- Task instructions -
Each line of the material must be repeated precisely, with the pictures left out.

— BEGIN Information shown —

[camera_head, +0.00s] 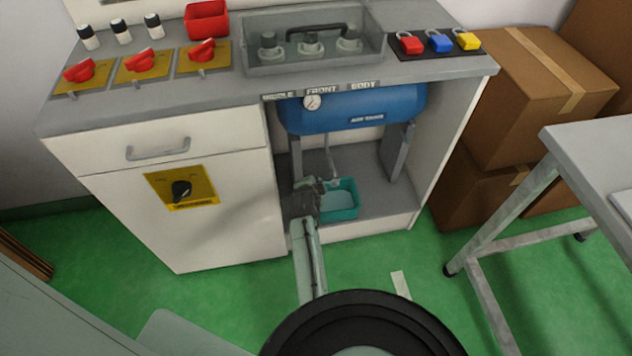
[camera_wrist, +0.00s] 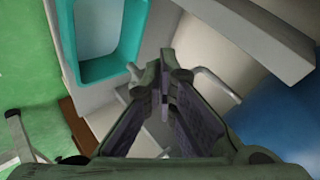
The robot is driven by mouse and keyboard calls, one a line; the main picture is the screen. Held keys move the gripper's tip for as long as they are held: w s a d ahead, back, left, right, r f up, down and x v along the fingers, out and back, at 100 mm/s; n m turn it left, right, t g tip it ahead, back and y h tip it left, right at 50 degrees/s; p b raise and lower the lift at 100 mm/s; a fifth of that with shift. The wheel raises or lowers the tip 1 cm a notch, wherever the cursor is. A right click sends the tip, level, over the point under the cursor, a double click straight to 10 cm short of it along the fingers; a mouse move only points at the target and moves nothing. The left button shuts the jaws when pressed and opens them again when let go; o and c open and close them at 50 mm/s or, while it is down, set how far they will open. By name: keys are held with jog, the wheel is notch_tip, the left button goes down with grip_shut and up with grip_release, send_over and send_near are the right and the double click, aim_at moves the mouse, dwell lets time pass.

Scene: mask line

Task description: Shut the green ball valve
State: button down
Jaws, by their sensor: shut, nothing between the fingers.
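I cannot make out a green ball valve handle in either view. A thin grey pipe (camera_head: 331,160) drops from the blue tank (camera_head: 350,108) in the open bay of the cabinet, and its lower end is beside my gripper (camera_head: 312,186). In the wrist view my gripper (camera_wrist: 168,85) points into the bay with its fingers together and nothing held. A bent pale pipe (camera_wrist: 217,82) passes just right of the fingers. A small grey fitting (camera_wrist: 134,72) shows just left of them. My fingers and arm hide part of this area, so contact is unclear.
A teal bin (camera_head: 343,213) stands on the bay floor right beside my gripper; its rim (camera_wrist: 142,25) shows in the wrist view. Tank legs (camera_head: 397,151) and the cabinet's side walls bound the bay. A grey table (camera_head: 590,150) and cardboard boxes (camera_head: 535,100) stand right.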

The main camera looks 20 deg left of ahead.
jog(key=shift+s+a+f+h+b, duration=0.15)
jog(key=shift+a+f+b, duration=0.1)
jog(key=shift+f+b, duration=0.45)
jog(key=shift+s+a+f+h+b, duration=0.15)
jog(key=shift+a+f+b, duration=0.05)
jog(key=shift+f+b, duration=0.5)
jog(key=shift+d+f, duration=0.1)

— END Information shown —

- Expected answer -
[camera_head, +0.00s] 
[camera_wrist, +0.00s] 
The robot is driven by mouse and keyboard calls, one a line; the main picture is the screen. Held keys move the gripper's tip for as long as they are held: w s a d ahead, back, left, right, r f up, down and x v along the fingers, out and back, at 100 mm/s; n m turn it left, right, t g tip it ahead, back and y h tip it left, right at 50 degrees/s; p b raise and lower the lift at 100 mm/s; a fifth of that with shift. The wheel raises or lowers the tip 1 cm a notch, wherever the cursor is. A right click sends the tip, level, over the point under the cursor, a double click straight to 10 cm short of it along the fingers; a mouse move only points at the target and moves nothing. The left button shuts the jaws when pressed and opens them again when let go; o and c open and close them at 50 mm/s or, while it is down, set how far they will open. By name: keys are held with jog, the wheel is notch_tip, the left button goes down with grip_shut and up with grip_release, send_over and send_near are the right and the double click, aim_at moves the mouse, dwell lets time pass.

Scene: mask line

Task description: Shut the green ball valve
State: button down
Jaws, by their sensor: shut, nothing between the fingers.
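I cannot make out a green ball valve handle in either view. A thin grey pipe (camera_head: 331,160) drops from the blue tank (camera_head: 350,108) in the open bay of the cabinet, and its lower end is beside my gripper (camera_head: 312,186). In the wrist view my gripper (camera_wrist: 168,85) points into the bay with its fingers together and nothing held. A bent pale pipe (camera_wrist: 217,82) passes just right of the fingers. A small grey fitting (camera_wrist: 134,72) shows just left of them. My fingers and arm hide part of this area, so contact is unclear.
A teal bin (camera_head: 343,213) stands on the bay floor right beside my gripper; its rim (camera_wrist: 142,25) shows in the wrist view. Tank legs (camera_head: 397,151) and the cabinet's side walls bound the bay. A grey table (camera_head: 590,150) and cardboard boxes (camera_head: 535,100) stand right.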

The main camera looks 20 deg left of ahead.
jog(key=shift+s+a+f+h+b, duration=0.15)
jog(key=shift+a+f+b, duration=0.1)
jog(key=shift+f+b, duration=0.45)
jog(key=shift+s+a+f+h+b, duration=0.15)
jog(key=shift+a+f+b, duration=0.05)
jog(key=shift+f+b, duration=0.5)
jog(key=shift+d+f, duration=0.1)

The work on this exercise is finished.